O presidente da ANFIP, Décio Bruno Lopes, alertou que, ainda que não exista a prestação do serviço sem a tributação, já que ela é o meio para que o Estado cumpra sua função, a sociedade também tem a garantia de que esse poder de tributar seja limitado. “Essa garantia do cidadão existe justamente para que ele, enquanto financiador de direitos e garantias, por meio dos tributos que paga, também tenha a garantia de que suas necessidades serão satisfeitas”, destacou.
A mesma ideia foi defendida pelo vice-presidente de Estudos e Assuntos Tributários, Cesar Roxo Machado, que explicou a função social do tributo em viabilizar os serviços essenciais. “Para que o Estado moderno possa fazer suas políticas, é dever da sociedade financiar por meio de tributos”, frisou. Entretanto, alertou o vice-presidente, esse financiamento da sociedade deve ser feito de forma justa, de acordo com a capacidade tributária. “Se não for assim, se torna um instrumento de aumento da desigualdade. Por isso, nosso sistema regressivo deve ser alterado, para que haja justiça”, justificou, complementando que, “para o Estado atender os objetivos fundamentais previstos na Constituição, é fundamental que se altere o sistema tributário”.

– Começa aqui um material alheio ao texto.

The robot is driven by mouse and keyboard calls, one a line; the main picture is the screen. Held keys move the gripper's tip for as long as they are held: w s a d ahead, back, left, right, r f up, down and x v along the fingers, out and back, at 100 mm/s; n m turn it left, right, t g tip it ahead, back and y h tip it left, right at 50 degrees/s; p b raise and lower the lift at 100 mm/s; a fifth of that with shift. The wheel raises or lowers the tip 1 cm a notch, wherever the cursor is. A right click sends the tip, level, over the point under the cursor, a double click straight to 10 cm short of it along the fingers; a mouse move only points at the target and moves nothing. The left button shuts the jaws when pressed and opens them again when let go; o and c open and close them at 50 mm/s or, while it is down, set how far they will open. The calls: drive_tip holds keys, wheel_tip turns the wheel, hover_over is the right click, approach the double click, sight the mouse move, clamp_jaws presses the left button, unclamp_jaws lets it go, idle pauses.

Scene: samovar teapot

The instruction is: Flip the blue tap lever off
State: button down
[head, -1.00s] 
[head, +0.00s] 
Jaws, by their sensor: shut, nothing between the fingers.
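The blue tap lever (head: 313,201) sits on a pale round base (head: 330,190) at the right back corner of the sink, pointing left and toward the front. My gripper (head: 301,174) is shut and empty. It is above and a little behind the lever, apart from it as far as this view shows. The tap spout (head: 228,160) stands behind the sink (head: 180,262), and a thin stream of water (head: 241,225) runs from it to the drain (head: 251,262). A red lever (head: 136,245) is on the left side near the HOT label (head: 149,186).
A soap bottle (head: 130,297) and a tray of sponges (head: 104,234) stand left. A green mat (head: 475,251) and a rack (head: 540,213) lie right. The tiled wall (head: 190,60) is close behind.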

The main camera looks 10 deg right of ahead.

Justamente essa regressividade do sistema tributário brasileiro, em que o peso do pagamento dos tributos se concentra no consumo, atingindo, dessa maneira, as camadas mais pobres da população, foi enfaticamente criticada pelos demais debatedores.

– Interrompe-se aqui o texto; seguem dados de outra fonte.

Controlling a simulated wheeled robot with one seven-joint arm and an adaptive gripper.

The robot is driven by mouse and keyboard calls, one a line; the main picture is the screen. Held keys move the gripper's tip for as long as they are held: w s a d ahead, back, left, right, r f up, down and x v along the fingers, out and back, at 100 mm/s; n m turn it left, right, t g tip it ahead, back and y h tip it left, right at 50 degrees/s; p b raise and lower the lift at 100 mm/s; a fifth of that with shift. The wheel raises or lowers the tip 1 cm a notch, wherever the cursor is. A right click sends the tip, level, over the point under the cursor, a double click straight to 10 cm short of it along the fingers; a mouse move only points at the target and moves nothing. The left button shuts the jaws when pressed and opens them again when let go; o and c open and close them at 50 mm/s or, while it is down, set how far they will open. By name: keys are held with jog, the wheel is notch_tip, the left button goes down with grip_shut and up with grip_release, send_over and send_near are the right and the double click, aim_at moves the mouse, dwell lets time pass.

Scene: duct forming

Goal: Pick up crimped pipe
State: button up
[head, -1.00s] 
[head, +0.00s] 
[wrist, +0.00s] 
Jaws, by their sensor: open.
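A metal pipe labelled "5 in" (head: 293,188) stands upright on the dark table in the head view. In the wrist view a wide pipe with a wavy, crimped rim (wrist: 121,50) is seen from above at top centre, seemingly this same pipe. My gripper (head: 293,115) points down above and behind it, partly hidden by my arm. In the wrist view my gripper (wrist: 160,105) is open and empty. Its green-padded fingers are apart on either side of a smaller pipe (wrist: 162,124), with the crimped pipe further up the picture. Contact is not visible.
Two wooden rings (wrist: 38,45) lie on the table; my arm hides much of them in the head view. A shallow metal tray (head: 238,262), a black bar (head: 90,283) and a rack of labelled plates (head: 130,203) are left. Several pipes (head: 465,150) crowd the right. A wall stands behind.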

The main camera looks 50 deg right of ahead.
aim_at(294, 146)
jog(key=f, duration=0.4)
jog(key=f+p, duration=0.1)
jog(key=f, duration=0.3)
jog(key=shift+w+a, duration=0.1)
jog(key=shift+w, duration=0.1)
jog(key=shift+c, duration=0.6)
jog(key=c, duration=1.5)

O economista e ex-deputado federal Luiz Carlos Hauly, um dos idealizadores da PEC 110/19, relembrou que, ao longo da história, o Brasil estabeleceu suas bases tributárias, sendo elas patrimônio, renda e consumo, partilhados entre União, Estados e Municípios. Hauly relatou que, a partir de 1988, após o Constituinte não implementar uma reforma tributária, a União começou a registrar perdas. A partir daí, criou contribuições e tributos não partilhados. “Se o sistema era ruim, ficou pior. Foi iniciada a obra do manicômio tributário brasileiro”, lamentou. Para o economista, essa estrutura afetou o desenvolvimento e a geração de emprego e renda. “Estávamos evoluindo e, há dez anos, demos marcha ré. O nosso crescimento é nulo. O que significa que estacionamos, enquanto o mundo cresceu. Para mim, o grande vilão é o sistema tributário, que enriquece algumas empresas e empobrece a população”, disse. Segundo Hauly, a PEC 110/19 tenta reconstruir o sistema tributário, por meio do tripé “simplificação da base de consumo, tecnologia 5.0 para cobrança instantânea e diminuição da carga tributária sobre os trabalhadores que ganham até dois salários mínimos”. “Vamos resolver em definitivo essa injustiça de forma fraterna e solidária”, enfatizou.
Em seguida, Mary Elbe Queiroz, advogada e presidente do Conselho Consultivo de Juristas Notáveis do Instituto de Juristas Brasileiras (IJB), criticou a falha em diversos projetos da Reforma Tributária, que, segundo a especialista, não apresentam números, nem dizem qual alíquota efetiva será paga. “Está faltando transparência para conhecermos os números. Ninguém paga carga tributária, se paga tributo e os tributos com certeza aumentarão. E, ampliando para a empresa, também aumenta para o consumidor final”, disse.
A advogada também lamentou o fato de não haver um padrão de nota fiscal no país. “Em plena era tecnológica ainda não temos nota fiscal uniformizada, temos que avançar nesse sentido para essa arrecadação se dar de forma mais rápida. O Brasil merece sim que haja uma reforma tributária, mas uma que corrija as distorções”, completou.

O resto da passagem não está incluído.